* _Task details_
Transcribe the material word for word, but without the images.

* _Supplied data_
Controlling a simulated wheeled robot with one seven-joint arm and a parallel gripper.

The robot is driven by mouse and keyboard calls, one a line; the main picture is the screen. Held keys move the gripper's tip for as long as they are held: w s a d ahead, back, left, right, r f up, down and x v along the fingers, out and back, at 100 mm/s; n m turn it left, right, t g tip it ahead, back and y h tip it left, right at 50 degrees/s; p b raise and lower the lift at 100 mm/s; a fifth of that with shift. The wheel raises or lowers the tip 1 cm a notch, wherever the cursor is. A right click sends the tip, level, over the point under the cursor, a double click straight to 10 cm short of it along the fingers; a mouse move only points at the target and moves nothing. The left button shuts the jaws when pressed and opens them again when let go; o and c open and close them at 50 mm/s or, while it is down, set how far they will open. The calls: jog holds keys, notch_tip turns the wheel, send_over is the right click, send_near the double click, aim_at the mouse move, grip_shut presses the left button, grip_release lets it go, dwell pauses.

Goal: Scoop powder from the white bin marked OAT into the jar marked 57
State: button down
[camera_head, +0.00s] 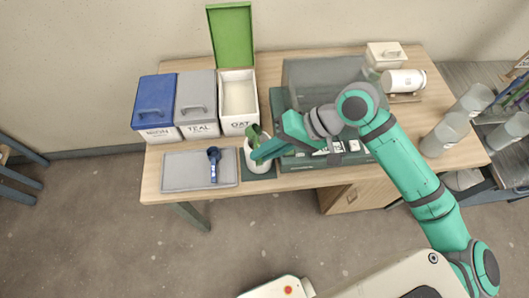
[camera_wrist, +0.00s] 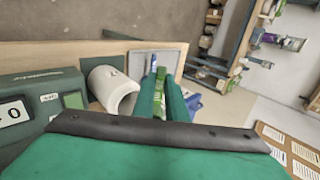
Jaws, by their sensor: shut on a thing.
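The white bin marked OAT (camera_head: 238,124) stands at the back of the table with its green lid (camera_head: 231,36) open and pale contents inside. My gripper (camera_head: 264,148) is shut on a green scoop (camera_head: 254,135), which also shows between the fingers in the wrist view (camera_wrist: 160,77). No number is readable on this jar, and powder in the scoop is not visible.
A blue bin (camera_head: 154,104) and a grey TEAL bin (camera_head: 197,104) stand shut on the left. A blue scoop (camera_head: 214,164) lies on a grey tray (camera_head: 183,172). A dark green machine (camera_head: 300,160) stands right of the jar. A white cylinder (camera_head: 403,82) lies at the back right.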

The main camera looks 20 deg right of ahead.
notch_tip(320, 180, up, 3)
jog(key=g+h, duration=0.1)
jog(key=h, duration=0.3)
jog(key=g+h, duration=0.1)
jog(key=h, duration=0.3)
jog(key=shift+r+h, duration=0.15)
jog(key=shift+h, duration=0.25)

* _Response to this task_
Controlling a simulated wheeled robot with one seven-joint arm and a parallel gripper.

The robot is driven by mouse and keyboard calls, one a line; the main picture is the screen. Held keys move the gripper's tip for as long as they are held: w s a d ahead, back, left, right, r f up, down and x v along the fingers, out and back, at 100 mm/s; n m turn it left, right, t g tip it ahead, back and y h tip it left, right at 50 degrees/s; p b raise and lower the lift at 100 mm/s; a fifth of that with shift. The wheel raises or lowers the tip 1 cm a notch, wherever the cursor is. A right click sends the tip, level, over the point under the cursor, a double click straight to 10 cm short of it along the fingers; a mouse move only points at the target and moves nothing. The left button shuts the jaws when pressed and opens them again when let go; o and c open and close them at 50 mm/s or, while it is down, set how far they will open. The calls: jog holds keys, notch_tip turns the wheel, send_over is the right click, send_near the double click, aim_at the mouse move, grip_shut presses the left button, grip_release lets it go, dwell pauses.

Goal: Scoop powder from the white bin marked OAT into the jar marked 57
State: button down
[camera_head, +0.00s] 
[camera_wrist, +0.00s] 
Jaws, by their sensor: shut on a thing.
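The white bin marked OAT (camera_head: 238,124) stands at the back of the table with its green lid (camera_head: 231,36) open and pale contents inside. My gripper (camera_head: 264,148) is shut on a green scoop (camera_head: 254,135), which also shows between the fingers in the wrist view (camera_wrist: 160,77). No number is readable on this jar, and powder in the scoop is not visible.
A blue bin (camera_head: 154,104) and a grey TEAL bin (camera_head: 197,104) stand shut on the left. A blue scoop (camera_head: 214,164) lies on a grey tray (camera_head: 183,172). A dark green machine (camera_head: 300,160) stands right of the jar. A white cylinder (camera_head: 403,82) lies at the back right.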

The main camera looks 20 deg right of ahead.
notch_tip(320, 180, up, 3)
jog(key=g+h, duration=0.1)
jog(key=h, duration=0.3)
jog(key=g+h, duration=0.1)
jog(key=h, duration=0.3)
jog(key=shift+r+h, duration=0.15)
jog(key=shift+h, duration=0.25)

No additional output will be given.